N. G. Éduqué dans le catholicisme, il rejoint ensuite le trotskisme, autre forme d’ascèse. Son actuel messianisme serait-il aussi dû à ce parcours finalement aussi religieux que politique ?
R. C. Plus que son passage à l’OCI, je mentionnerai plutôt la franc-maçonnerie pour mettre en lumière ce lien entre religieux et politique. L’année de l’entrée de Mélenchon au Grand Orient est symbolique : 1983. Cette année-là, le socialisme devient l’une des modalités de la gestion du capitalisme financier, libéral et planétaire. Et effectivement, c’est le moment où il reconnaît, lui, qu’il est « K.-O. debout ». La maçonnerie est pour lui comme une bouée de sauvetage, en tout cas mystiquement. Cela ne lui fait pour autant oublier son seul et unique but, dans la vie : la conquête du pouvoir. Si on veut comprendre ses diverses positions, il faut tirer le fil « républicain » qui remonte à sa condition d’homme « sans terre », depuis son départ du Maroc. La France ne constitue qu’un écrin pour une chose qui la dépasse et qui est la mystique des droits de l’homme.

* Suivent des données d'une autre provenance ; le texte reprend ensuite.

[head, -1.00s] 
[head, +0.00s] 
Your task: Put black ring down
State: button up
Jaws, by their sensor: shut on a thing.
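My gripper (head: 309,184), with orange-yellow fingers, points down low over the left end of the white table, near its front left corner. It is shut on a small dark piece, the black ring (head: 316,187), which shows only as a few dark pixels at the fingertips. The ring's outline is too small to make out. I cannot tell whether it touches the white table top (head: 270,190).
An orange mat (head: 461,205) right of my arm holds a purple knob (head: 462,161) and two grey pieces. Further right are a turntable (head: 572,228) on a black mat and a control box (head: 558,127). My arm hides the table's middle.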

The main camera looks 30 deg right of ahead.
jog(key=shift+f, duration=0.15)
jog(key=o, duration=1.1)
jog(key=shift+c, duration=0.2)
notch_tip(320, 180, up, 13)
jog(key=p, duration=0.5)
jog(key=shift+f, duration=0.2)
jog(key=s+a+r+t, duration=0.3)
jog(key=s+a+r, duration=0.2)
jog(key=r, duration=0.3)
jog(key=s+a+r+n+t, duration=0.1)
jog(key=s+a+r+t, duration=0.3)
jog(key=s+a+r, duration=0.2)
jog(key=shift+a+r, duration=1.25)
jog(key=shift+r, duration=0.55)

Le peuple français historique n’est finalement que l’acteur d’une pièce de théâtre plus large : la Révolution française, que d’autres acteurs – venus pourquoi pas des quatre coins du monde – peuvent rejouer éternellement.

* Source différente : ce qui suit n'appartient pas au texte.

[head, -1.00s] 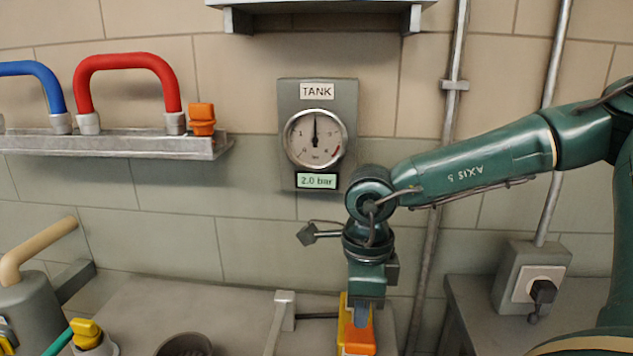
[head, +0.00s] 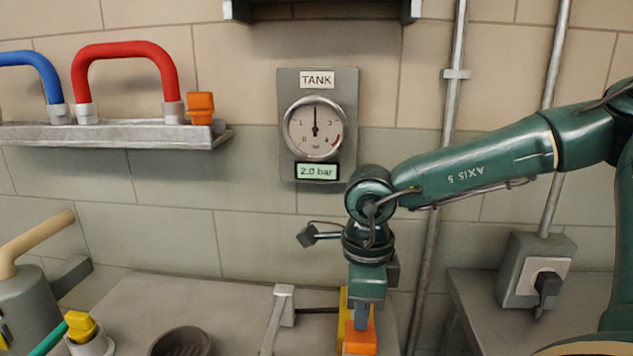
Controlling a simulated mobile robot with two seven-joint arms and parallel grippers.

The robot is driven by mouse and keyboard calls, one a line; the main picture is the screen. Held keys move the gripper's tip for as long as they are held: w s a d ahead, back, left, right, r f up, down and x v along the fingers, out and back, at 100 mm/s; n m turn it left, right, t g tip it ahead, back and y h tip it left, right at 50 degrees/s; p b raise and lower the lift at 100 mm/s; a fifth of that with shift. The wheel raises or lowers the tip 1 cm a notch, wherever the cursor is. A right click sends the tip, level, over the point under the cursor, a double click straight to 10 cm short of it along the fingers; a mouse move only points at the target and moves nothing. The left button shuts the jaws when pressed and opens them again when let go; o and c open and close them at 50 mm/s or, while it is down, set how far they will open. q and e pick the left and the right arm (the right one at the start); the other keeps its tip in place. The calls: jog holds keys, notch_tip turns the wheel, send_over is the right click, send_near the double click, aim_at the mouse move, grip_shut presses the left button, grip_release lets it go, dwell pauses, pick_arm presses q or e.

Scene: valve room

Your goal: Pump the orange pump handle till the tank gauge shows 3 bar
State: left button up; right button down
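The tank gauge (head: 316,128) hangs on the wall, its needle straight up and its display (head: 317,171) reading 2.0 bar. An orange block (head: 361,339), probably the pump handle's grip, shows at the bottom edge beside a yellow part (head: 343,305). My right gripper (head: 361,318) points down at it, with a blue-grey finger overlapping its top. The other finger and the block's lower part are hidden or out of frame, so I cannot tell whether the gripper is closed on it. My left gripper is not in view.
A grey bracket (head: 283,305) with a dark rod stands left of the yellow part. A dark round cup (head: 181,342) and a yellow-topped fitting (head: 82,327) are on the bench (head: 140,298). A metal shelf (head: 110,135) juts out above left.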

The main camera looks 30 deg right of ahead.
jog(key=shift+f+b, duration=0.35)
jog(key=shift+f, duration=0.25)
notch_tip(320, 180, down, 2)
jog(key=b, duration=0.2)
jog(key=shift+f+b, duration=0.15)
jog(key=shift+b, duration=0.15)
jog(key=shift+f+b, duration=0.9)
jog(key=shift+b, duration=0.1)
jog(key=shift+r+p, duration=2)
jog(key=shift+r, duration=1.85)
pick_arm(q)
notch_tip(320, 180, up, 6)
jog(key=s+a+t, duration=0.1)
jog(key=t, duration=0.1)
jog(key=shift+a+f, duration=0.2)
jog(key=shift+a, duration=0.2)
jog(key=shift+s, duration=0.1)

Un trotskiste aux méthodes staliniennes…
N. G. D’ailleurs, il n’y a guère que les gosses de la bourgeoisie progressiste pour croire que La France insoumise est un mouvement « cool », alors que son fonctionnement, quoique donné pour « gazeux », demeure si vertical et autoritaire qu’à côté, le Rassemblement national a des airs de Woodstock. Au vu des purges à répétition et du management par la terreur faisant office de loi, ce bel édifice ne serait-il pas un brin fragile ?
R. C. Il est certain que l’après-Mélenchon posera des problèmes pour la survie de La France insoumise. Le parti a été construit entièrement autour d’un homme et marche par cercles concentriques quasiment impénétrables. Son parcours politique est jalonné des hommes qu’il a sacrifiés pour son avancement. En 2016, lorsque Léa Salamé lui demande pourquoi il n’avait pas réussi à faire « monter » des successeurs, Mélenchon lui réplique en citant les noms de Raquel Garrido, Alexis Corbière, Éric Coquerel, Danielle Simonet. Tous, sauf Coquerel, ont été purgés !
Mélenchon voit son parti comme une structure organisée et disciplinée pour influencer le débat politique, créer une atmosphère positive à ses idées. Chaque insoumis doit être un sans-culotte, une tricoteuse, un faiseur de journée en puissance. Dès le départ, l’ultracentralisme s’impose pour évincer la moindre ligne divergente. « Pas de fraction », pas d’opposition et pas de courants discordant en interne.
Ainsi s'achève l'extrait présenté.